Twinning-induced large tensile strains in directionally-solidified Fe(1-x)Ga(x) oligocrystals
Nicholas J. Jones, Yared Amanuel, Jazalyn D. Dukes, Paul K. Lambert, Jin-Hyeong Yoo
Fe1-xGax alloys require highly textured samples for optimal magnetostrictive performance. This is accomplished through directional solidification techniques, yielding very large grains (≈5 mm) and few grain boundaries in a sample. These oligocrystals have a drastically different microstructure than traditional materials, and render classical strain measurement techniques impractical. In this study, we measure the mechanical properties of commercial Fe81.6Ga18.4 oligocrystals using sub-sized tensile specimens and digital image correlation (DIC). While many samples fractured around 360 MPa (the literature yield/tensile stress), most had discontinuous yielding as low as 186 MPa.
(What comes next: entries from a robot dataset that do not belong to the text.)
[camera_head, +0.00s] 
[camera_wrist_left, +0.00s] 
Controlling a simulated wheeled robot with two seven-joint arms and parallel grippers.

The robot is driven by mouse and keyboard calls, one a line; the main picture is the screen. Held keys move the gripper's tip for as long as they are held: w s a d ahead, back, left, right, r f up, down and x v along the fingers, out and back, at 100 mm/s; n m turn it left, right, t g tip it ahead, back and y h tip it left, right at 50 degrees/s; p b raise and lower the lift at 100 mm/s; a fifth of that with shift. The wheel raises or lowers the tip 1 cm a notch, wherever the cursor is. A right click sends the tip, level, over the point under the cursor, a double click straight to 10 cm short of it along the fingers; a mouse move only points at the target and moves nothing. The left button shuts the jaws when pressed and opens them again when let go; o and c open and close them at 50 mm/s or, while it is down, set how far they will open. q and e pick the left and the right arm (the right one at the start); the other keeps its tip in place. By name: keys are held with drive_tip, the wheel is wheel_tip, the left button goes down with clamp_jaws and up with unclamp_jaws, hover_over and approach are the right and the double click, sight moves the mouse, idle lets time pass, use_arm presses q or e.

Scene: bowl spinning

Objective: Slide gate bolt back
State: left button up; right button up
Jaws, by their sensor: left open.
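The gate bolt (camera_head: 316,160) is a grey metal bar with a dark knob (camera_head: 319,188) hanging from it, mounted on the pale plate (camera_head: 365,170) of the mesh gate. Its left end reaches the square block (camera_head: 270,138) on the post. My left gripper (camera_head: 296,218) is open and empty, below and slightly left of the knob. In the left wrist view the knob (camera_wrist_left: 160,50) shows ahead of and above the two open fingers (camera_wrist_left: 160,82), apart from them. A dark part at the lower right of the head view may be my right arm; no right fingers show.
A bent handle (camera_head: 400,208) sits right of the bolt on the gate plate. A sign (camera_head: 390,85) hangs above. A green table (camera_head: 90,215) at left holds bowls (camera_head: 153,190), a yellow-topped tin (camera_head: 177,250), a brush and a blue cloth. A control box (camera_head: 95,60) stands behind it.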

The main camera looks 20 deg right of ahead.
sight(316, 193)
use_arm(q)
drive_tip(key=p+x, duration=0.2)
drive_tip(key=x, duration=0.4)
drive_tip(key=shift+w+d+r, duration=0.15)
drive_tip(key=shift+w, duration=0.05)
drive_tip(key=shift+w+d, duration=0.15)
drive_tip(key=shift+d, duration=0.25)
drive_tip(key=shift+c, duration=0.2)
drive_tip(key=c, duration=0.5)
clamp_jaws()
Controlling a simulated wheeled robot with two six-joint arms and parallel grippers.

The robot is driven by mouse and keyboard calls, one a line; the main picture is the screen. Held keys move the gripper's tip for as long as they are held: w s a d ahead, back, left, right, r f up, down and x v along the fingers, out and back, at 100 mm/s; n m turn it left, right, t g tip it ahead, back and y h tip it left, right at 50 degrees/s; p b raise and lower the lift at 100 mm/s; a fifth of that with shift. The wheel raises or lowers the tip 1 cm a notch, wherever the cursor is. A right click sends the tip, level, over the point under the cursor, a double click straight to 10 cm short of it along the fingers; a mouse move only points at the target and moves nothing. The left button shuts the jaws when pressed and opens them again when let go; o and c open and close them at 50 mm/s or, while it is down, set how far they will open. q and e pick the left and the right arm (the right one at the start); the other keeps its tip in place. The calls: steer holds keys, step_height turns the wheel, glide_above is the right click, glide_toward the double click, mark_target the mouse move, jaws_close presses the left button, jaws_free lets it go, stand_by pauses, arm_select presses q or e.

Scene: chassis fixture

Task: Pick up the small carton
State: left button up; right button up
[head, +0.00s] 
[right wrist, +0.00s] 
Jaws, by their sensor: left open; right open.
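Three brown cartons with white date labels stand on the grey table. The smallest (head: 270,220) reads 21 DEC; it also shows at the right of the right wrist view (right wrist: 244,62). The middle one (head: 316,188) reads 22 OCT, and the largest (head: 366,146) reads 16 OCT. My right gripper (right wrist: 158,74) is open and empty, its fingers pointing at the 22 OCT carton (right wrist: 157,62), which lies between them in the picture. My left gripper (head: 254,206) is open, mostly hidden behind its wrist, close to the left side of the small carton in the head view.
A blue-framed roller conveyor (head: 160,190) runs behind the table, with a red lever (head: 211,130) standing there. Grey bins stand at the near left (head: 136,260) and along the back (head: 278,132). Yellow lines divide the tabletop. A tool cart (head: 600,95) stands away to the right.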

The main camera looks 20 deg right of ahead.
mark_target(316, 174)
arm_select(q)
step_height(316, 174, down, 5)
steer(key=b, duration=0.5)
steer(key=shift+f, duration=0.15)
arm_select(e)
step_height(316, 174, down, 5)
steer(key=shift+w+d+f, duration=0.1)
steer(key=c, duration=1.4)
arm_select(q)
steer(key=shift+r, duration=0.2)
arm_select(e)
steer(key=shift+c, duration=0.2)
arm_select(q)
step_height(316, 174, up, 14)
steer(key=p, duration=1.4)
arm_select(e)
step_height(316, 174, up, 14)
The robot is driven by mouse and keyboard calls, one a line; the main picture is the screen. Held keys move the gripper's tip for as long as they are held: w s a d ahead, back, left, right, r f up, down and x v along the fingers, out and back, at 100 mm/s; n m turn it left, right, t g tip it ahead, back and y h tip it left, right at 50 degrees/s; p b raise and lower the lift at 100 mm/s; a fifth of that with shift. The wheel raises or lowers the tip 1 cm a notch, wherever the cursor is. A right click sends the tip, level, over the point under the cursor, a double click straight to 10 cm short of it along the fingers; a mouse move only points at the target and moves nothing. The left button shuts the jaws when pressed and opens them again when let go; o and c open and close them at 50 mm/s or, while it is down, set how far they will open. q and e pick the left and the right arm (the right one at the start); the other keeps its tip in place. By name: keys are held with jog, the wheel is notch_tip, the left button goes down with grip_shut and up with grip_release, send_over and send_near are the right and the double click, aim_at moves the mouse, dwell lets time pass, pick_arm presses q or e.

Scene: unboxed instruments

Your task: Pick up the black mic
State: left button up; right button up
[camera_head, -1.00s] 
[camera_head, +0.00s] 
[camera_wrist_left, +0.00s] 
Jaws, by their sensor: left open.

Many of the samples also exhibited large tensile strains, up to 5 %, which is uncharacteristic for a generally brittle material, with large specimen-to-specimen variations in the total elongation. In all specimens, DIC showed high strain bands that develop at very defined angles (≈60° from the tensile axis), although fracture in these high- strain regions was surprisingly rare. Electron back-scattered diffraction was performed on specimens to help correlate the observed strain field with the underlying crystallography, and revealed significant deformation twinning.